## BEGIN Task inputs

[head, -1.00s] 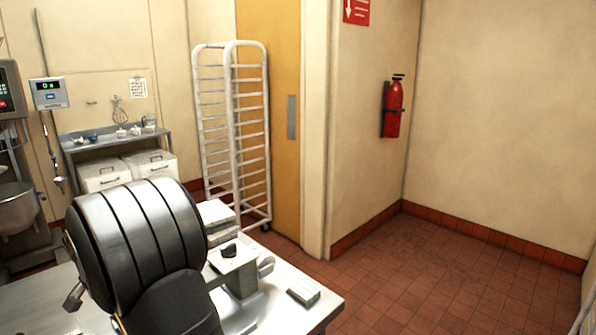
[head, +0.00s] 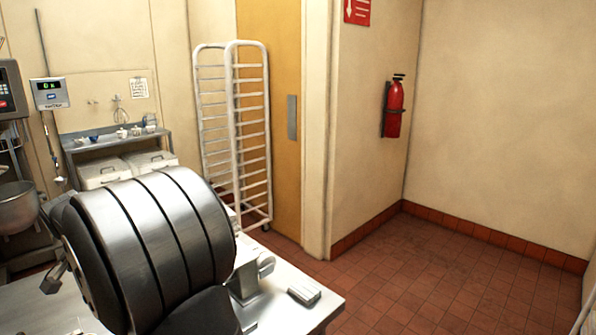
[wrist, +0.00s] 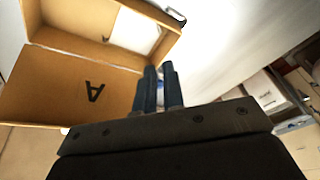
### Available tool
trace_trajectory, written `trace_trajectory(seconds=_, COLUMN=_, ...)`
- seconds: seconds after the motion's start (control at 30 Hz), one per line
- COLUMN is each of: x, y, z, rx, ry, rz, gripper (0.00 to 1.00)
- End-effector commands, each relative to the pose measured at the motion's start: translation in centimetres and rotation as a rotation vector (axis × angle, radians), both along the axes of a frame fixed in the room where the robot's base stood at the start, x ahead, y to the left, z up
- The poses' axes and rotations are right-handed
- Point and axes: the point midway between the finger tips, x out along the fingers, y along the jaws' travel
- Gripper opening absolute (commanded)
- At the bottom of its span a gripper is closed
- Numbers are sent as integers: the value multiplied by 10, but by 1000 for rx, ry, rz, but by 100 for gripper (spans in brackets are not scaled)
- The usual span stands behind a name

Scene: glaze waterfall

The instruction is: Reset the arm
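My gripper (wrist: 159,72) shows only in the wrist view. The box is at the left and holds something white that is partly cut off. In the head view, my own large steel-and-black arm part fills the lower left and hides much of the worktable (head: 285,322). The gripper and box are not visible there.
A metal fixture (head: 247,277) and a small grey block (head: 304,291) are on the worktable's right part. A white wheeled rack (head: 250,140) stands behind. A red fire extinguisher (head: 393,108) hangs on the wall. The tiled floor (head: 430,275) at right is clear.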

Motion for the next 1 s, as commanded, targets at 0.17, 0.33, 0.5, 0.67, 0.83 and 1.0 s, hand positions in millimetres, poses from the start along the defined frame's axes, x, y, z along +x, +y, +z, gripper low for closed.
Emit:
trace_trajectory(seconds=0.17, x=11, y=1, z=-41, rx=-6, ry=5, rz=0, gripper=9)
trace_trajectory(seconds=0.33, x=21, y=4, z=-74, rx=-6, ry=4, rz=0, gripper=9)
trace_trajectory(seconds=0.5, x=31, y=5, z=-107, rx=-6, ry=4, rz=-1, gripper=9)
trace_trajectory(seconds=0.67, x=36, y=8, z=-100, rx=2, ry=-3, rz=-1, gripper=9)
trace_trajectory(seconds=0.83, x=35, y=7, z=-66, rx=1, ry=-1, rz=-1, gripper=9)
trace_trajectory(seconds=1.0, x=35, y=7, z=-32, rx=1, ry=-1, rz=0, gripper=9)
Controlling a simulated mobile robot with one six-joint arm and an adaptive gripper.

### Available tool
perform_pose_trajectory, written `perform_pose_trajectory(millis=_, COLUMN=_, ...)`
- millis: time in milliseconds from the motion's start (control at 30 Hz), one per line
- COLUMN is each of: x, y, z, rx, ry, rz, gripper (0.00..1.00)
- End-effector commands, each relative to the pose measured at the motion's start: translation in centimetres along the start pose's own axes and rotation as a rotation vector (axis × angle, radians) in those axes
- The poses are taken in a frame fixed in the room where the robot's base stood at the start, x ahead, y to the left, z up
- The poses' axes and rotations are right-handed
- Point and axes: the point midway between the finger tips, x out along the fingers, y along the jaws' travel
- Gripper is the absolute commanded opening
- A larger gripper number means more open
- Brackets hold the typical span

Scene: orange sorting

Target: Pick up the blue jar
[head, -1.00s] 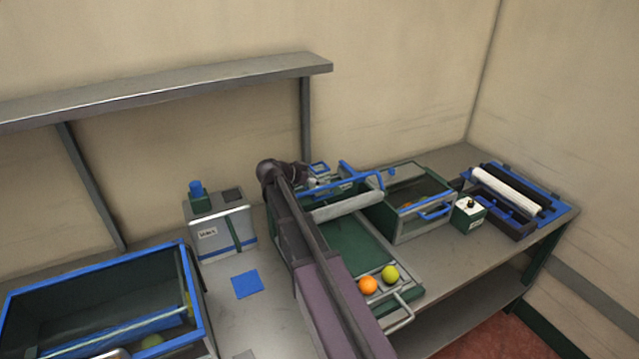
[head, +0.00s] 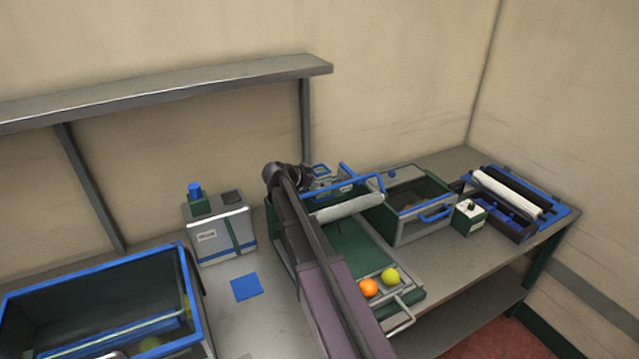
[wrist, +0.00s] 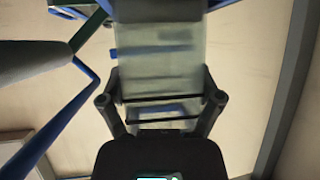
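A small blue cylinder (head: 195,189), the only thing I see like a blue jar, stands upright on a dark green block on the left of a grey box (head: 221,230) in the head view. I cannot tell for certain that it is the jar. My gripper (wrist: 161,78) shows in the wrist view with its two fingers spread apart. A pale, blurred panel with a blue patch shows between and beyond the fingers; I cannot tell what it is. In the head view my arm hides much of the gripper, which is to the right of the blue cylinder.
A blue-rimmed bin (head: 95,270) stands at the left. A green tray (head: 360,248) holds an orange ball (head: 369,288) and a yellow-green ball (head: 390,276). A shelf (head: 165,90) overhangs the bench.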

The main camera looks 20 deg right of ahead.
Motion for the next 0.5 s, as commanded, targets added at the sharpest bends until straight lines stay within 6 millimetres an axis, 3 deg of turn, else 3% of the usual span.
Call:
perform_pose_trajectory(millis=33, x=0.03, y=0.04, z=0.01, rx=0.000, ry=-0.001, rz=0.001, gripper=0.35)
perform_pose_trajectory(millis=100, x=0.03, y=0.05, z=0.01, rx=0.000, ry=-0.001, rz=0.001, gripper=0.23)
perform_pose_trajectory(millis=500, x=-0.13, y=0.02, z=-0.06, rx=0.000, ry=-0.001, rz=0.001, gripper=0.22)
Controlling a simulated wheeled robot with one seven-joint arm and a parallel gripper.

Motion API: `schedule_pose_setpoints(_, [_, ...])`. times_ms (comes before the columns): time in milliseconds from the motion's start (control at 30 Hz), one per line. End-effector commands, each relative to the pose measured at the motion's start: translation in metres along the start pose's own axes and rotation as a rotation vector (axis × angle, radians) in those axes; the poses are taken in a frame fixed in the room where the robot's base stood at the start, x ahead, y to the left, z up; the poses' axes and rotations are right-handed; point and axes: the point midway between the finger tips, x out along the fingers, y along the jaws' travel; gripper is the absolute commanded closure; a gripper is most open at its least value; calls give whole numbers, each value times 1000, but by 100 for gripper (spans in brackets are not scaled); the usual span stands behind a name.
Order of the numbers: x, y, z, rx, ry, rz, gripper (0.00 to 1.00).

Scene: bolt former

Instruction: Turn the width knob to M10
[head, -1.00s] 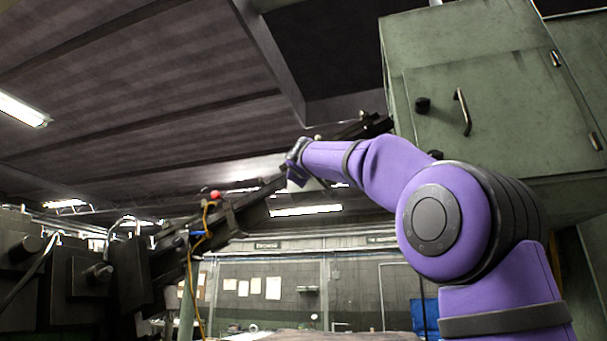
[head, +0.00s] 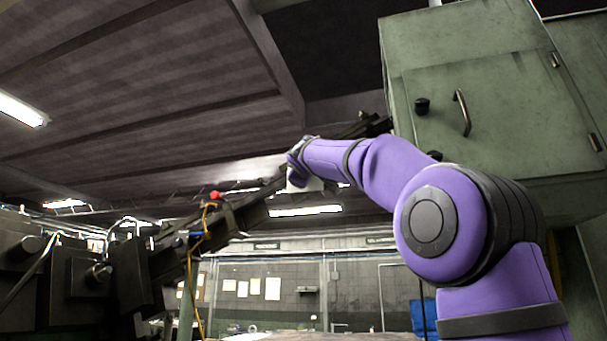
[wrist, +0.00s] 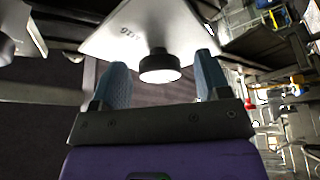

## END Task inputs

▶ Written task:
In the material above, locate the line containing "- At the bottom" and the line containing "Scene: glaze waterfall". Transcribe exactly those two lines and every line between them, and nothing more.

▶ Correct result:
- At the bottom of its span a gripper is closed
- Numbers are sent as integers: the value multiplied by 10, but by 1000 for rx, ry, rz, but by 100 for gripper (spans in brackets are not scaled)
- The usual span stands behind a name

Scene: glaze waterfall

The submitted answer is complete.